Plot of the Poisson distribution function in R
The cumulative distribution of the Poisson distribution can be represented for different values of \(\lambda\) with the following block of code:
# Grid of X-axis values
x <- 0:50
#-----------
# lambda: 5
#-----------
lambda <- 5
plot(ppois(x, lambda), type = "s", lwd = 2,
main = "Poisson distribution function",
xlab = "Number of events", ylab = "F(x)")
#-----------
# lambda: 10
#-----------
lambda <- 10
lines(ppois(x, lambda), type = "s", lwd = 2, col = 2)
#-----------
# lambda: 20
#-----------
lambda <- 20
lines(ppois(x, lambda), type = "s", lwd = 2, col = 3)
# Legend
legend("bottomright", legend = c("5", "10", "20"),
title = expression(lambda), title.adj = 0.75,
lty = 1, col = 1:3, lwd = 2, box.lty = 0)
The qpois function
The R qpois
function allows obtaining the corresponding Poisson quantiles for a set of probabilities.

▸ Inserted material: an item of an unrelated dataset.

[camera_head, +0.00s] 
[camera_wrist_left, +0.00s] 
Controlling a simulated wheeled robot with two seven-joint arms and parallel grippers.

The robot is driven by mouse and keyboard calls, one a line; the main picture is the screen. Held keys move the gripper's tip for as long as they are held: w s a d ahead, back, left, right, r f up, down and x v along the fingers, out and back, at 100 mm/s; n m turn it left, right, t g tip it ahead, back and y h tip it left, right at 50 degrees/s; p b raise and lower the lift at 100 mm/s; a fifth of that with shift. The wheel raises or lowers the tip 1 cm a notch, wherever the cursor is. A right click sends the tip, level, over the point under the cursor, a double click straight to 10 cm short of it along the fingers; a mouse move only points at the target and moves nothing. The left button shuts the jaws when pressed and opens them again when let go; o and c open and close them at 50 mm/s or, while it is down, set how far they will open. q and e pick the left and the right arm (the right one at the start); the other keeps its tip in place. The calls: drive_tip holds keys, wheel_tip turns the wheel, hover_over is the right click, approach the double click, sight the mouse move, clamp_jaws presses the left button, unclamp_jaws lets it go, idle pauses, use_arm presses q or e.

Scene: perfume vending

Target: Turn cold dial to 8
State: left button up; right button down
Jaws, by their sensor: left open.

qpois(p, # Probability or vector of probabilities
lambda, # Mean or vector of means
lower.tail = TRUE, # If TRUE, probabilities are P(X <= x), or P(X > x) otherwise
log.p = FALSE) # If TRUE, probabilities are given as log
For instance, the quantile 0.5 of a Poisson distribution is equal to the mean:
qpois(0.5, lambda = 10) # 10
Plot of the Poisson quantile function
The Poisson quantile function can be plotted in R for a set of probabilities. The following graph shows the outcomes of the qpois
function for different means.
#-----------
# lambda: 20
#-----------
plot(qpois(seq(0, 1, 0.001), lambda = 20),
main = "Poisson quantile functions",
ylab = "Q(p)", xlab = "p",
type = "s", col = 3, xaxt = "n")
axis(1, labels = seq(0, 1, 0.1), at = 0:10 * 100)
#-----------
# lambda: 10
#-----------
lines(qpois(seq(0, 1, 0.001), lambda = 10), type = "s", col = 2)
#-----------
# lambda: 5
#-----------
lines(qpois(seq(0, 1, 0.001), lambda = 5), type = "s")
# Legend
legend("topleft", legend = c("5", "10", "20"),
title = expression(lambda), title.adj = 0.75,
lty = 1, col = 1:3, lwd = 2, box.lty = 0)
The rpois function
If you want to draw \(n\) observations from a Poisson distribution you can make use of the rpois
function. The following block of code summarizes the arguments of the function.
rpois(n, # Number of random observations to be generated
lambda) # Mean or vector of means
If you want to obtain 10 random observations from a Poisson distribution with mean 4 in R you can type:
rpois(10, lambda = 4)
7 6 2 2 3 6 3 4 4 7
However, the previous output won’t be reproducible. In case you need to generate a reproducible sequence of numbers you can set a seed with any integer number as follows:
set.seed(10)
rpois(10, lambda = 4)
4 3 3 5 1 2 3 3 4 3